§ **THE PROBLEM**
Track down each line that has the word "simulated" and copy it.

◆ ◆ ◆ ◆

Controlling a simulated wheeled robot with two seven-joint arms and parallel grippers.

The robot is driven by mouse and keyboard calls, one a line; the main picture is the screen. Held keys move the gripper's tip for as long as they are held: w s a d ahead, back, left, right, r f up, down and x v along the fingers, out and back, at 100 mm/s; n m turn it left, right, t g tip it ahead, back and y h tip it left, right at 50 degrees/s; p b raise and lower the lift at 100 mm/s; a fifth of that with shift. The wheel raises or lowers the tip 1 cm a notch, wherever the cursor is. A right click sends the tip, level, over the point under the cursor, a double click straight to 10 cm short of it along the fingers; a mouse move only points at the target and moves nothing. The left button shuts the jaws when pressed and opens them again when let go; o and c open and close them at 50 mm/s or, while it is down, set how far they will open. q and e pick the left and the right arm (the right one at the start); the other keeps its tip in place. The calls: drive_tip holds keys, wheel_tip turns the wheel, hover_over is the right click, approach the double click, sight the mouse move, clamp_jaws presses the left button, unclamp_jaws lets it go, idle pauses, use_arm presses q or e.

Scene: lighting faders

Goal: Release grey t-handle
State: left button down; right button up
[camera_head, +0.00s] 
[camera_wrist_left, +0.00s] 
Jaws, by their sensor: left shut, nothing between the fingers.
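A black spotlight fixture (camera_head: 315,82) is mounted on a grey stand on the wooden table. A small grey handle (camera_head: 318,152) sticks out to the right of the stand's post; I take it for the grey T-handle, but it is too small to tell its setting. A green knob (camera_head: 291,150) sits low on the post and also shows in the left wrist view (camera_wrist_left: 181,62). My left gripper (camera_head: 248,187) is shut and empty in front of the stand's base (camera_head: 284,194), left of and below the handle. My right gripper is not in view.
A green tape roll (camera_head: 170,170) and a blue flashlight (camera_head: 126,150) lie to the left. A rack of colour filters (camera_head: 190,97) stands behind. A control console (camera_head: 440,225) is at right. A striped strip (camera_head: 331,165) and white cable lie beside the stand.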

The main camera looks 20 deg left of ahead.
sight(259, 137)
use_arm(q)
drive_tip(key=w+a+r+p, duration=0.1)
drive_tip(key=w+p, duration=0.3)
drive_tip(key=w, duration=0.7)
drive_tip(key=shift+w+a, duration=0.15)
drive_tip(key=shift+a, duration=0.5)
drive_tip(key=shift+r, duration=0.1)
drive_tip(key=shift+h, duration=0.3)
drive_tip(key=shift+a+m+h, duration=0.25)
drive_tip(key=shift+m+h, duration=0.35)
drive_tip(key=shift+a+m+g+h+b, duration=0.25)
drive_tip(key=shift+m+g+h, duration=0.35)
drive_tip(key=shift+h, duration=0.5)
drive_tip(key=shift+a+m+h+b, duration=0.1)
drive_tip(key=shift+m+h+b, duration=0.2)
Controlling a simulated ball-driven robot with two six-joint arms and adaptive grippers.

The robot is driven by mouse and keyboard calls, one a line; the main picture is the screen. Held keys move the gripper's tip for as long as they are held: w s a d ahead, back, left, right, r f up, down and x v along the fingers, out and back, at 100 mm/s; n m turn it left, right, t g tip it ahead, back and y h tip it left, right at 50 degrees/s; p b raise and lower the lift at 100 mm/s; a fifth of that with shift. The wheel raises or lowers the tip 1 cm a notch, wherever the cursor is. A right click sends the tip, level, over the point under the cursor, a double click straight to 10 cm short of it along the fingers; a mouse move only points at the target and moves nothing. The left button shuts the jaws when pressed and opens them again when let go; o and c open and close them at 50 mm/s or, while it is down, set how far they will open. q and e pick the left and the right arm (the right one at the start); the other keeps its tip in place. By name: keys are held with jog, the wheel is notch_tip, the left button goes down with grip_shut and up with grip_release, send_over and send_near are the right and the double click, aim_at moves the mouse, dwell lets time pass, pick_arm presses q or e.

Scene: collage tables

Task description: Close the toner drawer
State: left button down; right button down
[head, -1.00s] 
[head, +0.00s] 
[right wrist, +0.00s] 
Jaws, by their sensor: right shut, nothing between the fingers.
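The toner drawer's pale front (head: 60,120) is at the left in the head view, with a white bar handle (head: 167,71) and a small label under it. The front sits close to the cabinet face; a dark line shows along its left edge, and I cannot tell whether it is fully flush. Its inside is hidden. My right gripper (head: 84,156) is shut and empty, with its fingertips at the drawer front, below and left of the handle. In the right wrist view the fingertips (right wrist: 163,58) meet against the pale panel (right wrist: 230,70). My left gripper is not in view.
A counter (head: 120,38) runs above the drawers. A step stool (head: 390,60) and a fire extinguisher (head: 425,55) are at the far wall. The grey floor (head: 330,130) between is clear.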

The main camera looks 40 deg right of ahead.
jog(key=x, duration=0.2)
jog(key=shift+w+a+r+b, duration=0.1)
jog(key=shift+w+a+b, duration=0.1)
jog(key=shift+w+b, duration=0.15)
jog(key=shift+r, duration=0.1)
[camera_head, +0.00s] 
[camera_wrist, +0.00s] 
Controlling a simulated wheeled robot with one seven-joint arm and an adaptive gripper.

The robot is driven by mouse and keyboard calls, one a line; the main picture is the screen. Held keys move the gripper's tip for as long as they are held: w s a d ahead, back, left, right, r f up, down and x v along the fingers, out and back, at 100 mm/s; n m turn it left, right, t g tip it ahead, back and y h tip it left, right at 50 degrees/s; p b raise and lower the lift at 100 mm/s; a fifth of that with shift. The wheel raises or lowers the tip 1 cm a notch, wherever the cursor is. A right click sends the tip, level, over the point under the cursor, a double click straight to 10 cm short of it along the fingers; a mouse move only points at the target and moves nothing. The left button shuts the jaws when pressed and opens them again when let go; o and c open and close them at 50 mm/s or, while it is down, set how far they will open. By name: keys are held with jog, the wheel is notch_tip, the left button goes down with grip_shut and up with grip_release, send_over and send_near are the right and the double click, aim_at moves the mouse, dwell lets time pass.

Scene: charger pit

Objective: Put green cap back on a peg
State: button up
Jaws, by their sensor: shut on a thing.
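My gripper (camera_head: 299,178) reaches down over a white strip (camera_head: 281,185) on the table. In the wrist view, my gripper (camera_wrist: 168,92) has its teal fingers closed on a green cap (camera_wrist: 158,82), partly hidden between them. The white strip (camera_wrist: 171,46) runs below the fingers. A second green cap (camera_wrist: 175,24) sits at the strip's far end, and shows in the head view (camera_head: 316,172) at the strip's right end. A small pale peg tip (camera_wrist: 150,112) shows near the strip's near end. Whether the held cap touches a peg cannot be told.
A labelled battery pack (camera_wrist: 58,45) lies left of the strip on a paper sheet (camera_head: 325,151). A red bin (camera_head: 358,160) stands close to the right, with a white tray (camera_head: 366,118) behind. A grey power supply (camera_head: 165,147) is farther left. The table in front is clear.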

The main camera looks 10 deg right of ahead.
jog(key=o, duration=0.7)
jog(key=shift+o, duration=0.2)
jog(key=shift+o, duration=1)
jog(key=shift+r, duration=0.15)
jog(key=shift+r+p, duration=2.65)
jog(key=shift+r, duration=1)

◆ ◆ ◆ ◆

§ **TASK SOLUTION**
Controlling a simulated wheeled robot with two seven-joint arms and parallel grippers.
Controlling a simulated ball-driven robot with two six-joint arms and adaptive grippers.
Controlling a simulated wheeled robot with one seven-joint arm and an adaptive gripper.

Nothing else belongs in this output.